É aqui que a intuição poética de
Henry Wadsworth Longfellow se faz teologia. Quando diz que a
aurora não tarda, que a noite não é sem estrelas, que o amor é
eterno, ele desvela aquilo que a Igreja contempla quando se
ajoelha diante do crucificado. As trevas são reais, mas não
são intransponíveis. O mal é terrível, mas não é irrestrito. O
tempo humano é dramático, mas não é regido pelo acaso. Sobre tudo isso,
discreto e soberano, permanece um Reinado que não envelhece.
Dizer que Cristo é Rei do Universo é afirmar que a história
não caminha à deriva.
Quando Longfellow recorda que “Deus é sempre Deus,
e sua fé não nos falhará; [pois] Cristo é eterno”, descreve com
exatidão o fundamento desse reinado.
O Reino de Cristo não é uma instituição
passageira, nem uma hegemonia cultural, mas é a fidelidade
indestrutível do Filho que nunca se retrata.

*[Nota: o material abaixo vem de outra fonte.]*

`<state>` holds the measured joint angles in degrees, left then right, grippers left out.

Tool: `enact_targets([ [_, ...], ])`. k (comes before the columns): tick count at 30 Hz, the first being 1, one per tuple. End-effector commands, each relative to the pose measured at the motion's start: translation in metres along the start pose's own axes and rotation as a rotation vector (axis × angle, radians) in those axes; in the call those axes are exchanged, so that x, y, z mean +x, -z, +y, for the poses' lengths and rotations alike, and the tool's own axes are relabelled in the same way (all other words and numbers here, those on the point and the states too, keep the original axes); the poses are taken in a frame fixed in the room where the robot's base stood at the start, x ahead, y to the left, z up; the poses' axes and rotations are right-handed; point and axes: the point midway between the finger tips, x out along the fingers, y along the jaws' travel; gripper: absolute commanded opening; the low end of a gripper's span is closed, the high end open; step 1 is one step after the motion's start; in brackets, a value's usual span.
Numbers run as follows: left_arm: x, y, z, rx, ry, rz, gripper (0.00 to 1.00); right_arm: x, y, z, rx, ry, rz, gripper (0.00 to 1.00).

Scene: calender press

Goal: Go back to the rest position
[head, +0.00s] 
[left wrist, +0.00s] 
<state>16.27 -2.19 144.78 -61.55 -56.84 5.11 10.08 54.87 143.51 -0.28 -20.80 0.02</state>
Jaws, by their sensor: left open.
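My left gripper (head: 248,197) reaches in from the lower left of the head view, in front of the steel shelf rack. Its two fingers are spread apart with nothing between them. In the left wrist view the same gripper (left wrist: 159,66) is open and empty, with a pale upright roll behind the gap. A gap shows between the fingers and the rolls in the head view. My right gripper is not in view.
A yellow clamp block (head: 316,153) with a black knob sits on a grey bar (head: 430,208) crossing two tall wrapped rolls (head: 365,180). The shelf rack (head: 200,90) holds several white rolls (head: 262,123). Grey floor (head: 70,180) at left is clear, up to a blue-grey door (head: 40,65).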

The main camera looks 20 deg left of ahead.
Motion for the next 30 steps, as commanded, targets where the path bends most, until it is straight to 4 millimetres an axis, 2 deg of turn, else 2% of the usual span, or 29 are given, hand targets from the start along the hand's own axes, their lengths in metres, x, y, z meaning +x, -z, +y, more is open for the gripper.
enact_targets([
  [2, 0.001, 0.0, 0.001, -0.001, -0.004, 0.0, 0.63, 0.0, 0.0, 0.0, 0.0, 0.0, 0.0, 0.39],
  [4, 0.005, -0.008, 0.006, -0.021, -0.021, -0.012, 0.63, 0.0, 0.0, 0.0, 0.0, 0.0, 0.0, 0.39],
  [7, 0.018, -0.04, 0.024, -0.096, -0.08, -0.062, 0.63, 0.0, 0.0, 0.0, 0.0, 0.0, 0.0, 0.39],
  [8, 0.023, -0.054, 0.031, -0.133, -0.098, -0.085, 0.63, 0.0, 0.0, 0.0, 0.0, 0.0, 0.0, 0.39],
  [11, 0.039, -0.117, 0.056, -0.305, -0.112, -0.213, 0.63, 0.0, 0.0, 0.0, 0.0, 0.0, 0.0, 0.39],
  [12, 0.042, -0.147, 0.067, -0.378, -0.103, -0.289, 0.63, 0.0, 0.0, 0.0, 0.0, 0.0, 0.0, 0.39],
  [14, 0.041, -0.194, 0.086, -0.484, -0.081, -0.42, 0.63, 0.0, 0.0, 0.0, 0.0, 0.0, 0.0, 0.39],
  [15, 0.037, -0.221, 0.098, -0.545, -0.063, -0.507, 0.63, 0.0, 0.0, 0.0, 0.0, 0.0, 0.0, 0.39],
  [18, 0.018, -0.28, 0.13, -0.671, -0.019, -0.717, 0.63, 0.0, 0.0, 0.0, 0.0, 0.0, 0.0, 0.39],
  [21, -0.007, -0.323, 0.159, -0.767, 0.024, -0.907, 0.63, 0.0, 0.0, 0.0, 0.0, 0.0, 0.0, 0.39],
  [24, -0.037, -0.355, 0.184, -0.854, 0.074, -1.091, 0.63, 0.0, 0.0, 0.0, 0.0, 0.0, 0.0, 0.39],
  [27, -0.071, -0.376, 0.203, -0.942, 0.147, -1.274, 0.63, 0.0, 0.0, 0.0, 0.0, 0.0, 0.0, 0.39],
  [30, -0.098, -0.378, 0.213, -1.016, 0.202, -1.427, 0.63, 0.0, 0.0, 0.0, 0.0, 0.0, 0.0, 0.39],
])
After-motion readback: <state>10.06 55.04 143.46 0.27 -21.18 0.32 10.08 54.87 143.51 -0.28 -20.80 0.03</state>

Ao concluir o ano litúrgico diante do Cristo Rei, a Igreja
olha para o alto da cruz e reconhece, naquele rosto desfigurado, o único rosto
que não passa. Todas as coroas do mundo desbotam ou duram em vitrines
de museu. Todos os tronos desmoronam, mas a realeza de Jesus
permanece, porque está inscrita em vida ferida e
ressuscitada. Por isso, a aurora não tarda, e a noite, por mais
escura, nunca é sem estrelas.
O fim do ano católico com, a festa de Cristo
Rei, é uma concentração de sentido. Tudo o que celebramos
ao longo do ano – o Natal, a Páscoa, o Pentecostes – converge aqui para
confessar que, por trás de cada mistério, reina o Senhor. E se Ele
reina, o futuro não é ameaça.
Enquanto o mundo continuará a medir poderes por forças
visíveis, a Igreja continuará a levantar os olhos para o crucificado
e, paradoxalmente, chamá-lo de Rei.
Entre a expectativa do mundo e o Evangelho, a contradição
permanecerá, mas é nessa contradição que se esconde o segredo. O amor que
se deixa ferir sem deixar de amar é a forma mais alta de poder. E esse poder,
porque é amor, não passa.
Cristo é eterno! E, enquanto Ele reina, nenhuma noite será
absoluta, nenhuma cruz será definitiva e todo reinado neste
mundo será apenas um intervalo diante da
glória inquebrável do seu senhorio.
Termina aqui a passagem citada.